## THE TASK
Check each line of the data for "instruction" and select those that have it.

— start PROVIDED ENTRIES —

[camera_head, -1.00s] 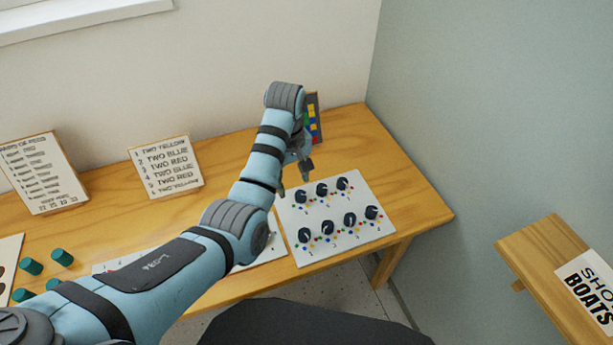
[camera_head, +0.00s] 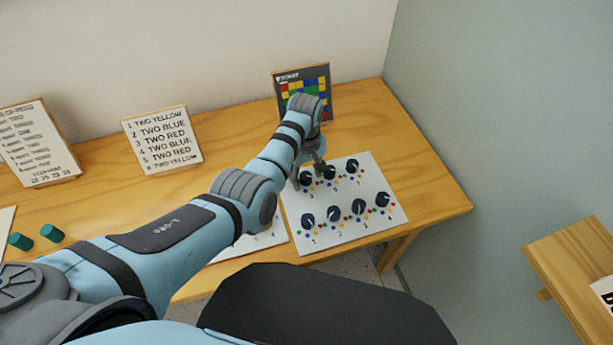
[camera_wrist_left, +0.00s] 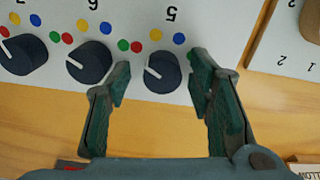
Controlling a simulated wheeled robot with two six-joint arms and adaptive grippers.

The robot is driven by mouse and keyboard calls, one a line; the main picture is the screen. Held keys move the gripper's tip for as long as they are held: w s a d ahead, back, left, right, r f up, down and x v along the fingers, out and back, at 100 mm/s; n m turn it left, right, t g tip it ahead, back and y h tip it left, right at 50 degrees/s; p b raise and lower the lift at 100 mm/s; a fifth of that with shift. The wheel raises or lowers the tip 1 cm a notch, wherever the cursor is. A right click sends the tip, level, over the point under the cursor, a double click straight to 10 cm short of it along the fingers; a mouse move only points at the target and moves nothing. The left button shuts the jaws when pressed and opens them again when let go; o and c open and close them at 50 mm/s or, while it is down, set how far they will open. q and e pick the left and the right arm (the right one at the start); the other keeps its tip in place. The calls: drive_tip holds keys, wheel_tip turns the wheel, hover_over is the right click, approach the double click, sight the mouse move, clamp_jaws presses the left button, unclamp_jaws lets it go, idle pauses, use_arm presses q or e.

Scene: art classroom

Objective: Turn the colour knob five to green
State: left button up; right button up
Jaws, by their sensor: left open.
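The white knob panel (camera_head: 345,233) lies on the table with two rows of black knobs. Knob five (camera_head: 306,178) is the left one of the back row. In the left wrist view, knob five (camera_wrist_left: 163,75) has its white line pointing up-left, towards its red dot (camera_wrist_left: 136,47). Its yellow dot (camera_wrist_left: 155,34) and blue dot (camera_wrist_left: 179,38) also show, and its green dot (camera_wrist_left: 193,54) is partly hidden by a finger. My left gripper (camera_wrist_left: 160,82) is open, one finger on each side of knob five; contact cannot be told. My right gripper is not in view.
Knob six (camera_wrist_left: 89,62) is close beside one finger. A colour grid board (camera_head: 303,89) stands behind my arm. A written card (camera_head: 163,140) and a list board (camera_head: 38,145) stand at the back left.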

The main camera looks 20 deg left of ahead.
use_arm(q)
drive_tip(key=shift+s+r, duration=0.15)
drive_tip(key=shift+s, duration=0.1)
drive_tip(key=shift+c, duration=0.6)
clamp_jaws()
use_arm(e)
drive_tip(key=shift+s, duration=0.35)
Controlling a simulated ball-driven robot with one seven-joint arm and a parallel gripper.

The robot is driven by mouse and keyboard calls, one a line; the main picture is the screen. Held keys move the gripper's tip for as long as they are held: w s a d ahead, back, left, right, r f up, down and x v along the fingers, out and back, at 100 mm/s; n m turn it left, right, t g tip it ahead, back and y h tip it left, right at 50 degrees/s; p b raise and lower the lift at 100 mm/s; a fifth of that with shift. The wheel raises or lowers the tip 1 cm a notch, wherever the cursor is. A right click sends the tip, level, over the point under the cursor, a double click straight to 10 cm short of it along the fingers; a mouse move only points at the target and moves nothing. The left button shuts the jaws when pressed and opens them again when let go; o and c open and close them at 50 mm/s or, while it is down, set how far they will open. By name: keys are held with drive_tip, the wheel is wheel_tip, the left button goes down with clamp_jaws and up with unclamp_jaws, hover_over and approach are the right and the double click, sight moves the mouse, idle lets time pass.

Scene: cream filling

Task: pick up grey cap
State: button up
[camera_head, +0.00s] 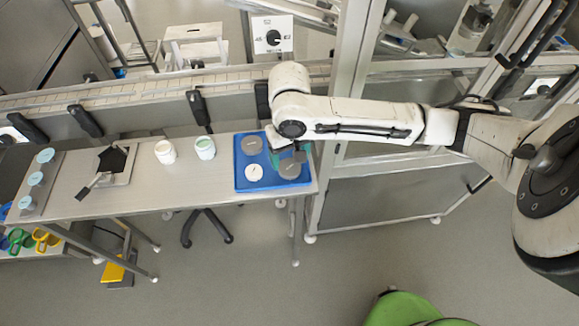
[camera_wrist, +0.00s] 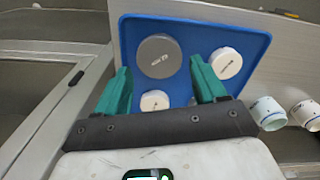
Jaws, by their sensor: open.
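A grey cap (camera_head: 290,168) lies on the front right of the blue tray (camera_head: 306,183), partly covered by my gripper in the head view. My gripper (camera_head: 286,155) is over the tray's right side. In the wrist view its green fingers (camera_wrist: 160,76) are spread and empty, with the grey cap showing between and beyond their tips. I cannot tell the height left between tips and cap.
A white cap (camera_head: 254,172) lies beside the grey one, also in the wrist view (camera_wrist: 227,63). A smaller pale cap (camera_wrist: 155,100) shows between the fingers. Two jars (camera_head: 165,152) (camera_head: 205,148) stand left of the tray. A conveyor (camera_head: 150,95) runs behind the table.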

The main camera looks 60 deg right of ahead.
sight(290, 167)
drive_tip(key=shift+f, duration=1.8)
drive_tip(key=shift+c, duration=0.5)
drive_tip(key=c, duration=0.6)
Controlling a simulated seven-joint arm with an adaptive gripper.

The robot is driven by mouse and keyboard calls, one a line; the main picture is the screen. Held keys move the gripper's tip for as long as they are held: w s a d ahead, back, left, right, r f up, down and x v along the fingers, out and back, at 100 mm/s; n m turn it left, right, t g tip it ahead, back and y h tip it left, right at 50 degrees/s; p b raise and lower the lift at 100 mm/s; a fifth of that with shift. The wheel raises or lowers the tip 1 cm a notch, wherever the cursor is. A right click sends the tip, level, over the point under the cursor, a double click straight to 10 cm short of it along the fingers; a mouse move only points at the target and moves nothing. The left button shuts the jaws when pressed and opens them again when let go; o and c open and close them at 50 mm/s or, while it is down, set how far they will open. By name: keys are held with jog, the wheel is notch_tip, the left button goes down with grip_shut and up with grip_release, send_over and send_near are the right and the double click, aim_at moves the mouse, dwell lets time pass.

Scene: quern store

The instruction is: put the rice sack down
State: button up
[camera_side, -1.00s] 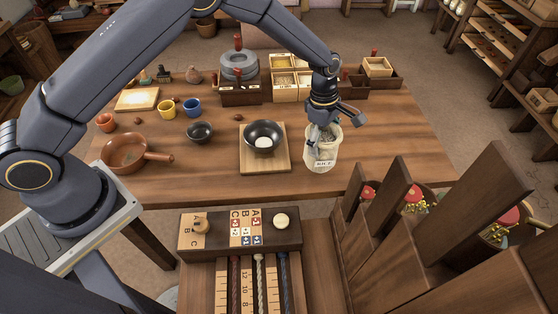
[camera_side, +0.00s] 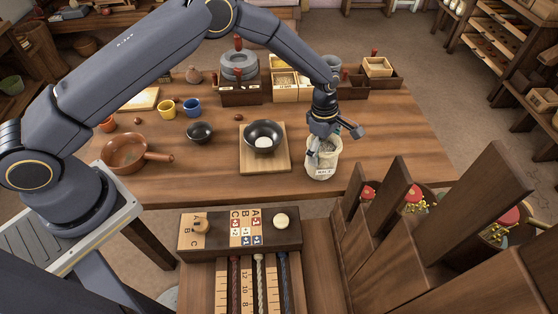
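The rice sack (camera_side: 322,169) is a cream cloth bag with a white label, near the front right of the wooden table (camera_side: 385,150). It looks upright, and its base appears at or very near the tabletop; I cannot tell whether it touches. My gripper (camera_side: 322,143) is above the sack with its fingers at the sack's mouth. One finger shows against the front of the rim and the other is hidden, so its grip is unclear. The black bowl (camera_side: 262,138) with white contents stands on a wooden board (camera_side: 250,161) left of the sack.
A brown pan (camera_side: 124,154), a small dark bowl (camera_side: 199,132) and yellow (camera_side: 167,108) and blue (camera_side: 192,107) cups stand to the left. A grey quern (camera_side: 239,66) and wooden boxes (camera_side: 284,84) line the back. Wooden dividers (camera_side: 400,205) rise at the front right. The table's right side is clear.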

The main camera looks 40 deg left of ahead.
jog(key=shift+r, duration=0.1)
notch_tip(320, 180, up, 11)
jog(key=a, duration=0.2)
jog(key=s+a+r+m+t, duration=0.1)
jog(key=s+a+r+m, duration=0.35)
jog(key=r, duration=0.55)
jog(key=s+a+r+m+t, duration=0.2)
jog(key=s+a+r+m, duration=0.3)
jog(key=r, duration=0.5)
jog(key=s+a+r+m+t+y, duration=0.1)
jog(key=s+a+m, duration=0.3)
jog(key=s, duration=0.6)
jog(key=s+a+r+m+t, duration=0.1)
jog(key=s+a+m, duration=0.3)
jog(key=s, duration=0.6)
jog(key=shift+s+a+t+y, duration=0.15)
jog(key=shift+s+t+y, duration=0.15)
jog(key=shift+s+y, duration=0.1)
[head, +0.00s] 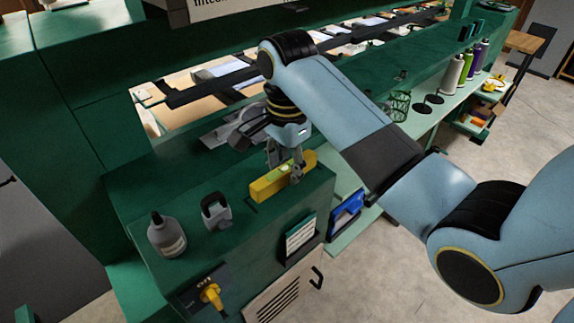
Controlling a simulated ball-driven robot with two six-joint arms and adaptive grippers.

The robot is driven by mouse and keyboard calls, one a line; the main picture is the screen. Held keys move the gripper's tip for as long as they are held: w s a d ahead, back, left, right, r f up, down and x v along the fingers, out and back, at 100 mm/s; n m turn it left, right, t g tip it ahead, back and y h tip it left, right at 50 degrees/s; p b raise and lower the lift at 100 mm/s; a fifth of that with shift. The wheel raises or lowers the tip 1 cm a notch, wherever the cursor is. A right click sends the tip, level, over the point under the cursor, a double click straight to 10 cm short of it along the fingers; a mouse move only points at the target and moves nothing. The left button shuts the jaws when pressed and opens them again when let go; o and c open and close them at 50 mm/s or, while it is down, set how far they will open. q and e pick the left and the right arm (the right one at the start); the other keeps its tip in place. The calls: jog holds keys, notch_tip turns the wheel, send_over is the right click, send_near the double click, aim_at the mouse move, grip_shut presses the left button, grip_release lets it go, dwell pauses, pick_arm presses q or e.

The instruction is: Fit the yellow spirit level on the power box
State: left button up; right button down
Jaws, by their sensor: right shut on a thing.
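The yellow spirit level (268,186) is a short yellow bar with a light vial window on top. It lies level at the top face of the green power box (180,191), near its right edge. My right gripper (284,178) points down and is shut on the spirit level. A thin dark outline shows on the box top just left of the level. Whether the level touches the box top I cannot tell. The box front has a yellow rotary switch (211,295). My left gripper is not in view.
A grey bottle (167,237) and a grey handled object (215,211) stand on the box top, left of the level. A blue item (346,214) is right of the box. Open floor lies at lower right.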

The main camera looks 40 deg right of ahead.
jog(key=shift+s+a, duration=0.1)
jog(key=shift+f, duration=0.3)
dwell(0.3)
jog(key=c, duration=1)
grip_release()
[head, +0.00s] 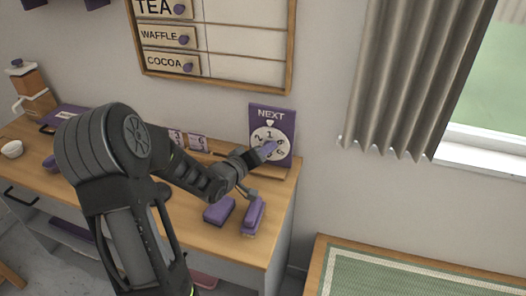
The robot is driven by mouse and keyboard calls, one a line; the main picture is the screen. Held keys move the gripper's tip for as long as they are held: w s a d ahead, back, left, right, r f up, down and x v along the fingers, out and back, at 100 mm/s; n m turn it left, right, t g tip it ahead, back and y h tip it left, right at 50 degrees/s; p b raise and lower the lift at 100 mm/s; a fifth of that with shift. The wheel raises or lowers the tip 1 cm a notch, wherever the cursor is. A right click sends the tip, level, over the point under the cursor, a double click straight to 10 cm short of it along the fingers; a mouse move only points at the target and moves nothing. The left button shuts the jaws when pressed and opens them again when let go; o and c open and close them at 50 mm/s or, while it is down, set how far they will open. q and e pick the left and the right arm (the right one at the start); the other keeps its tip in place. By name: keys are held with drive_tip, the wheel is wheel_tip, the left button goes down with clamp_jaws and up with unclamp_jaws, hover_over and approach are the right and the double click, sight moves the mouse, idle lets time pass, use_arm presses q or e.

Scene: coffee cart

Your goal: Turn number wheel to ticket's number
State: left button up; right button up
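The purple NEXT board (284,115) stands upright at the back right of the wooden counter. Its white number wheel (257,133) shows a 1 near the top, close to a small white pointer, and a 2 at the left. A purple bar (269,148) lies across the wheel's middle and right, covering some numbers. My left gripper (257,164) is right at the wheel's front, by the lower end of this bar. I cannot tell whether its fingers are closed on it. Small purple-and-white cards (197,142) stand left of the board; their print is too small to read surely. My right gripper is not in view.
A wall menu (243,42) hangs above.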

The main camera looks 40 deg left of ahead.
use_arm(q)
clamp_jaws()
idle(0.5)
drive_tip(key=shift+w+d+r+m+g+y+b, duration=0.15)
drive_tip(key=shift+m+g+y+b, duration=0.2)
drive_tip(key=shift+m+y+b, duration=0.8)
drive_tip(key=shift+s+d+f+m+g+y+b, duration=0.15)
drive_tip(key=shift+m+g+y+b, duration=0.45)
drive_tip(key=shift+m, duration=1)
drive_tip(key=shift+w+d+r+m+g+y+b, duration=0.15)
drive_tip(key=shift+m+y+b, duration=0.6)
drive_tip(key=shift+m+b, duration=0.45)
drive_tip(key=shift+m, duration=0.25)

— end PROVIDED ENTRIES —

## SOLUTION TO THIS TASK
The instruction is: put the rice sack down
The instruction is: Fit the yellow spirit level on the power box

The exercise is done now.